» **The input**:
((
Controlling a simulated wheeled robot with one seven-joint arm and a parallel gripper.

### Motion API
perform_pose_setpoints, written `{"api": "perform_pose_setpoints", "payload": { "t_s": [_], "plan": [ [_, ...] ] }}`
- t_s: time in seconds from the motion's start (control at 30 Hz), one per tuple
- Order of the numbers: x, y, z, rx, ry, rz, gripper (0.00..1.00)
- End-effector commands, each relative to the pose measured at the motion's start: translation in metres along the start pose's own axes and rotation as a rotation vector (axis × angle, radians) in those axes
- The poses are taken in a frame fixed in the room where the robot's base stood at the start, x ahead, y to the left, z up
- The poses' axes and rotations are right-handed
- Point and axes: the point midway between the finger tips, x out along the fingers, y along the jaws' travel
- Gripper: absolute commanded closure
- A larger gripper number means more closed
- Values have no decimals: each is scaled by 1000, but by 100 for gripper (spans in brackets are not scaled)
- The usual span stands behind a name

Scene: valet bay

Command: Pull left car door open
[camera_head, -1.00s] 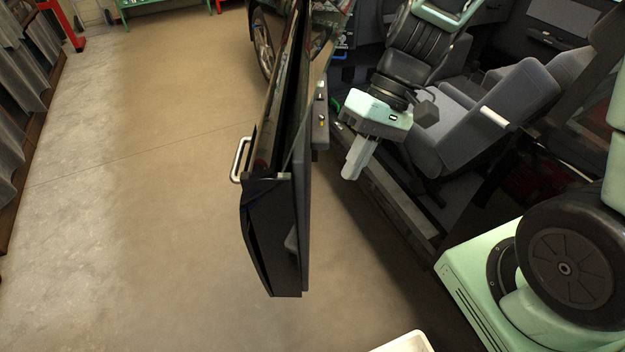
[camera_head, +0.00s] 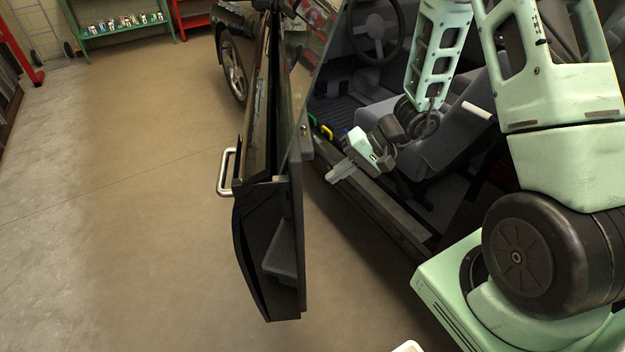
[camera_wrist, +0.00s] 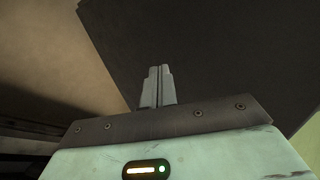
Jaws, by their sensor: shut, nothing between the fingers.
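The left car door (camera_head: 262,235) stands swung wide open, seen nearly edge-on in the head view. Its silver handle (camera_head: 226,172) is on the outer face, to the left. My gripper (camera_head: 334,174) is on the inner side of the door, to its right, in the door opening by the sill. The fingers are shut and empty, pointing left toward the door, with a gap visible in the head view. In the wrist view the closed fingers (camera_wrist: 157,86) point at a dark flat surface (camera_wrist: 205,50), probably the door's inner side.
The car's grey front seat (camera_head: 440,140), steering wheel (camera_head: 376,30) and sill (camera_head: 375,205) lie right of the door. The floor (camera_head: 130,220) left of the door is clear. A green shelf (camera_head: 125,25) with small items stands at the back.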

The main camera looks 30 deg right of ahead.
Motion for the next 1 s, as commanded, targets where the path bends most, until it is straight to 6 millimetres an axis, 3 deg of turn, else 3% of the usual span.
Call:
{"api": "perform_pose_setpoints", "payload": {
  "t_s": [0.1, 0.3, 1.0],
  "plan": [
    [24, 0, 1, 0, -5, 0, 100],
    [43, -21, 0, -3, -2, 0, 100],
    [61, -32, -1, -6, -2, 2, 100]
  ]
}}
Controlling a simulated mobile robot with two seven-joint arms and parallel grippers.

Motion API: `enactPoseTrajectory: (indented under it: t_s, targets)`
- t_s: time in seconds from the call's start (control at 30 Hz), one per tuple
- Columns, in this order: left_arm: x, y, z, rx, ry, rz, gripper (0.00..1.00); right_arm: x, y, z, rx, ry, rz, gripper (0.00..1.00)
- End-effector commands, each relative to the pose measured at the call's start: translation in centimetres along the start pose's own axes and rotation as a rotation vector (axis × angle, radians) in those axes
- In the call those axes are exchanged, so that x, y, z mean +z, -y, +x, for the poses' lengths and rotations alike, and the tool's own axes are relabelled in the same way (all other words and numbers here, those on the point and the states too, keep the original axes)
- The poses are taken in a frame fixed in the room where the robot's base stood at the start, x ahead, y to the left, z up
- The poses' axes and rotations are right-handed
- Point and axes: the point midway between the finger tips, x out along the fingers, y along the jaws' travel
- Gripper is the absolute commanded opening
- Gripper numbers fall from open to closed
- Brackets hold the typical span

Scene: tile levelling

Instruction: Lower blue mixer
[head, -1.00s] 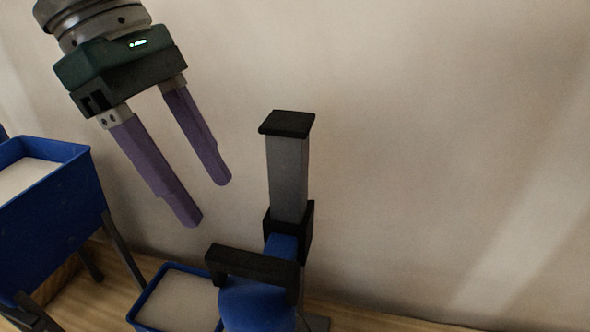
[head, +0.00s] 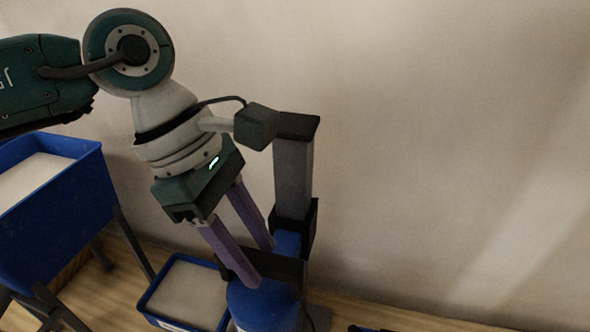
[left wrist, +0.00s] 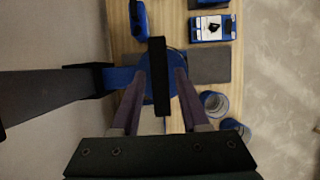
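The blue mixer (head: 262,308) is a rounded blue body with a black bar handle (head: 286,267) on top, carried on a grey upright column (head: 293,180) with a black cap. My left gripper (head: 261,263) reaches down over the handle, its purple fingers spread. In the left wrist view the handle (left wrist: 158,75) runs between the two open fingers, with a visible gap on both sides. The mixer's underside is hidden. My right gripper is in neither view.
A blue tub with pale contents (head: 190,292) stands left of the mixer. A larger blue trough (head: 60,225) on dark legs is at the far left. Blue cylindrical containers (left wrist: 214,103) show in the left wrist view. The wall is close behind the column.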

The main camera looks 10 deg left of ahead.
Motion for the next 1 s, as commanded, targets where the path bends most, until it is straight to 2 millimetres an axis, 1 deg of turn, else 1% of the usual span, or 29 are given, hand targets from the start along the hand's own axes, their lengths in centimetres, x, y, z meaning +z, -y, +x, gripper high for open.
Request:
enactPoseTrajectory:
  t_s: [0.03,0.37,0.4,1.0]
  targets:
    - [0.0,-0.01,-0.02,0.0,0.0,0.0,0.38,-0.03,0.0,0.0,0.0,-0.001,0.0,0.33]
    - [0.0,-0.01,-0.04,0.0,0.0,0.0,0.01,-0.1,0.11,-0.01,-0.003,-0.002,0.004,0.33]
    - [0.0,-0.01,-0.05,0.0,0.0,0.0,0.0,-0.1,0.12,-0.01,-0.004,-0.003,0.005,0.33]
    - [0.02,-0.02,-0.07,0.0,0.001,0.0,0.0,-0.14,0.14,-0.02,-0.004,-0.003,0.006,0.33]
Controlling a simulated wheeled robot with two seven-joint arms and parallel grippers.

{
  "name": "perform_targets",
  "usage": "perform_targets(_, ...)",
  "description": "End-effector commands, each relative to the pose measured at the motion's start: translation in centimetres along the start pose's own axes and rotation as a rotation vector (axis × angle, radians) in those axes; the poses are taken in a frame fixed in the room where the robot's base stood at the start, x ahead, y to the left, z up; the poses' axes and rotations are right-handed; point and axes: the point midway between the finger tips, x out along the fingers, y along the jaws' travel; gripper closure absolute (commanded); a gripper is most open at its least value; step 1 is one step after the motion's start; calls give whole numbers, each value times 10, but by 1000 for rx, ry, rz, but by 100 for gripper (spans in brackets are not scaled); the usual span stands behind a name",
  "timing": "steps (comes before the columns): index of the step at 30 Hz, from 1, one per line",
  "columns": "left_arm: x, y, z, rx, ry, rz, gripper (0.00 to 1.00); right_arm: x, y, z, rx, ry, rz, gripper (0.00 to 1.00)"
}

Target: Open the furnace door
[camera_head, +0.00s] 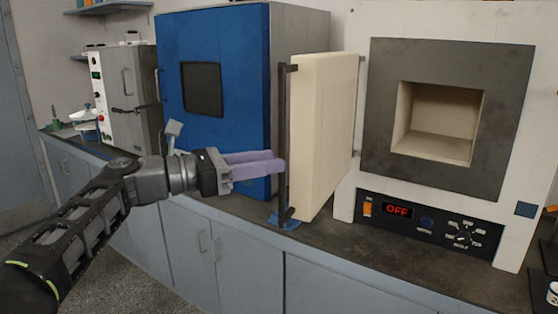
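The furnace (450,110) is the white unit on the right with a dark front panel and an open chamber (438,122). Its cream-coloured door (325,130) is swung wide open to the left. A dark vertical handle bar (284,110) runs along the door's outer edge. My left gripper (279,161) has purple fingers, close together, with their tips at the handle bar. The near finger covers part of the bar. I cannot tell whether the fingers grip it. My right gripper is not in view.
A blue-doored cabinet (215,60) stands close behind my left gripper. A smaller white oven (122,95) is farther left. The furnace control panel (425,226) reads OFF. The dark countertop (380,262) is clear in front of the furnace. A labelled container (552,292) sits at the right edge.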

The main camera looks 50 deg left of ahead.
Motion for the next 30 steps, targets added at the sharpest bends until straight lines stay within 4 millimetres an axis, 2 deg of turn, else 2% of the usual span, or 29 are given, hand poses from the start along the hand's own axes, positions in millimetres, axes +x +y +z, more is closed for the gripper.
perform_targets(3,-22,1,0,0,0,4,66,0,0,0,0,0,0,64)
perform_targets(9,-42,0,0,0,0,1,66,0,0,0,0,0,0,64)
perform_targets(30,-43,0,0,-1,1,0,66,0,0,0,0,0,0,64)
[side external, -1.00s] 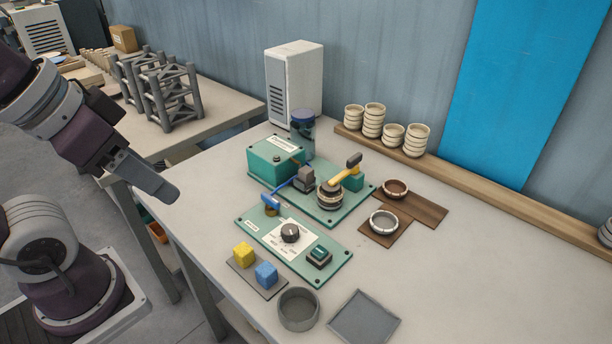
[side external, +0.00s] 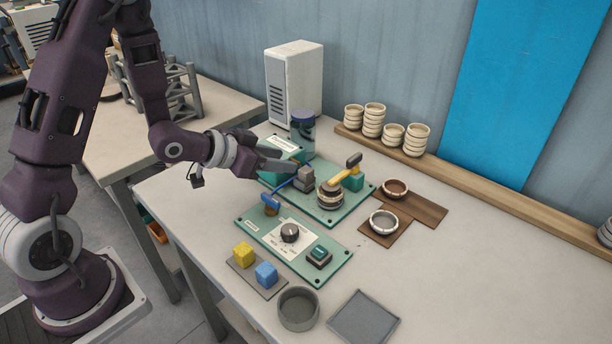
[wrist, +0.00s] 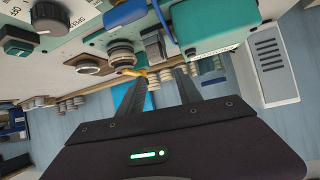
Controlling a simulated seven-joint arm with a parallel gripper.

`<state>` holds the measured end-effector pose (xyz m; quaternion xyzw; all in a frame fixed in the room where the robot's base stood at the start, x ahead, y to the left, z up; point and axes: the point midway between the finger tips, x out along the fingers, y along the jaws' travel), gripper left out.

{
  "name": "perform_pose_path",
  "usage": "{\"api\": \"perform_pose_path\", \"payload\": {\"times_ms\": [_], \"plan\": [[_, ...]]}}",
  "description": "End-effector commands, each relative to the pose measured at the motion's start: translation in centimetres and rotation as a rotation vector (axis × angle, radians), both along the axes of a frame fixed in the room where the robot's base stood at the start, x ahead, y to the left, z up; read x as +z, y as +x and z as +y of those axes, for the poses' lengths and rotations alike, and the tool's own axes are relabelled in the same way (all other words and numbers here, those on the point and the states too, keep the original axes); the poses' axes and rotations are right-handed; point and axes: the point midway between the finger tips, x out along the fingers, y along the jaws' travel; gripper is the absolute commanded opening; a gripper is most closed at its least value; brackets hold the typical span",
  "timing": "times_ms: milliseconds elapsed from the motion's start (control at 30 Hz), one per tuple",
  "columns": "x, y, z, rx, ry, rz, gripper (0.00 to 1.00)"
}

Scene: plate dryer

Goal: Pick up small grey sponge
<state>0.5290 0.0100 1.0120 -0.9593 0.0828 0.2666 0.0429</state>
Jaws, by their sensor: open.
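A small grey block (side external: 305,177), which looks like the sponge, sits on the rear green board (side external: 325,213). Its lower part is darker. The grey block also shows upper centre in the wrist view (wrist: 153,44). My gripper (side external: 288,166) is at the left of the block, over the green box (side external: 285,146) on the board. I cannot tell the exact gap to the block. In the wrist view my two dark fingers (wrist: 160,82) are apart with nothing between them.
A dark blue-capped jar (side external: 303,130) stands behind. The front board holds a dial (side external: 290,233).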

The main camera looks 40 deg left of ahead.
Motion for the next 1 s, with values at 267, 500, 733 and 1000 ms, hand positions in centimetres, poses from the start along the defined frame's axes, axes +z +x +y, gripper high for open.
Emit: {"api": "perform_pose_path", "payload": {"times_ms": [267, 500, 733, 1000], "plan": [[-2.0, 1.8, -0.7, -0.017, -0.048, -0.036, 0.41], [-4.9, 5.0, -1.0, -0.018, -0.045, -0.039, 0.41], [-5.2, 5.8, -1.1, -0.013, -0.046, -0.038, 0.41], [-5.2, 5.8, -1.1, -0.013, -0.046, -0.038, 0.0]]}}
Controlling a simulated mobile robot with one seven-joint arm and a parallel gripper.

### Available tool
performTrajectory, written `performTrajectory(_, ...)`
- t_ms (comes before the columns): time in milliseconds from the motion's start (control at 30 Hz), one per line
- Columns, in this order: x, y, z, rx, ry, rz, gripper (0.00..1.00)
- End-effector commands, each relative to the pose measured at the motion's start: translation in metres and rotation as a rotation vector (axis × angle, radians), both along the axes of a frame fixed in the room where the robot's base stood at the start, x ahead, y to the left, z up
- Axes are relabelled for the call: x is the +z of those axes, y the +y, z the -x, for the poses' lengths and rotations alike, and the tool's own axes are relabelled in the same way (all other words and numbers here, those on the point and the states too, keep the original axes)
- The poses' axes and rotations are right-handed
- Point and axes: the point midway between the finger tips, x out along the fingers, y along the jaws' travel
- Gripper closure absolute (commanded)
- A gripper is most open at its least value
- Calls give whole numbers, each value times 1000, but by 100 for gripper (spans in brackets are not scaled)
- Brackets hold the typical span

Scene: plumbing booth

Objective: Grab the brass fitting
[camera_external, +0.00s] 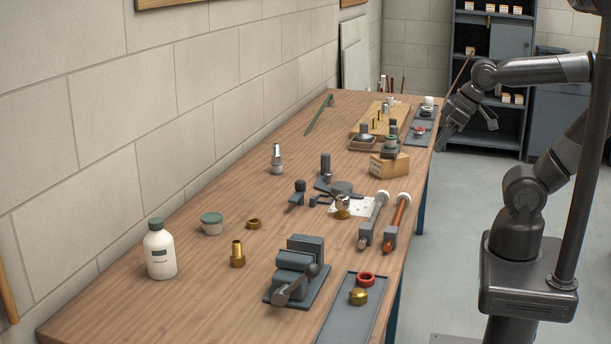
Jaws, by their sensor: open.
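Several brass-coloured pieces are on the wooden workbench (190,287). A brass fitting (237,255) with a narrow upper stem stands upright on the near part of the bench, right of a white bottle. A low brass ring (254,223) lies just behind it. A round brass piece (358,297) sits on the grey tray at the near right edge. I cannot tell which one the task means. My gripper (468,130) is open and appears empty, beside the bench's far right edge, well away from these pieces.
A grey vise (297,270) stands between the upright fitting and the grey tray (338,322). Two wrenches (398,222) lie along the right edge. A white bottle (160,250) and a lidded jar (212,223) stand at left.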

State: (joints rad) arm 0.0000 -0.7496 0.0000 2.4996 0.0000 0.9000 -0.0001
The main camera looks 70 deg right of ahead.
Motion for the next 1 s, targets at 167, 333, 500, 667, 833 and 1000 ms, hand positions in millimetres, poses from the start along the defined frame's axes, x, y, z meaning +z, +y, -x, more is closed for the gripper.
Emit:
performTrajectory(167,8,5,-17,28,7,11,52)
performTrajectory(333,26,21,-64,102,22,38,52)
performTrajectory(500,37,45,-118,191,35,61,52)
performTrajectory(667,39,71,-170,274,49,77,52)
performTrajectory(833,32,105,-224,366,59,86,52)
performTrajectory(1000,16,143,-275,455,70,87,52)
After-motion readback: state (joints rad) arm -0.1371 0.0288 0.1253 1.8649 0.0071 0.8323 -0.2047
))
» **The exercise**:
Retype only what lies between the line bearing "The main camera looks 30 deg right of ahead." and the line bearing "- t_s: time in seconds from the call's", keeping both of those lines.

» **Worked answer**:
The main camera looks 30 deg right of ahead.
Motion for the next 1 s, as commanded, targets where the path bends most, until it is straight to 6 millimetres an axis, 3 deg of turn, else 3% of the usual span.
Call:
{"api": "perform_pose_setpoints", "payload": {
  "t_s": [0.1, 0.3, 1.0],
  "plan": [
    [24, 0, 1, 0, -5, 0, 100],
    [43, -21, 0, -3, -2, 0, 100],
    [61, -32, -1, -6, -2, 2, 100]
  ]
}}
Controlling a simulated mobile robot with two seven-joint arms and parallel grippers.

Motion API: `enactPoseTrajectory: (indented under it: t_s, targets)`
- t_s: time in seconds from the call's start (control at 30 Hz), one per tuple

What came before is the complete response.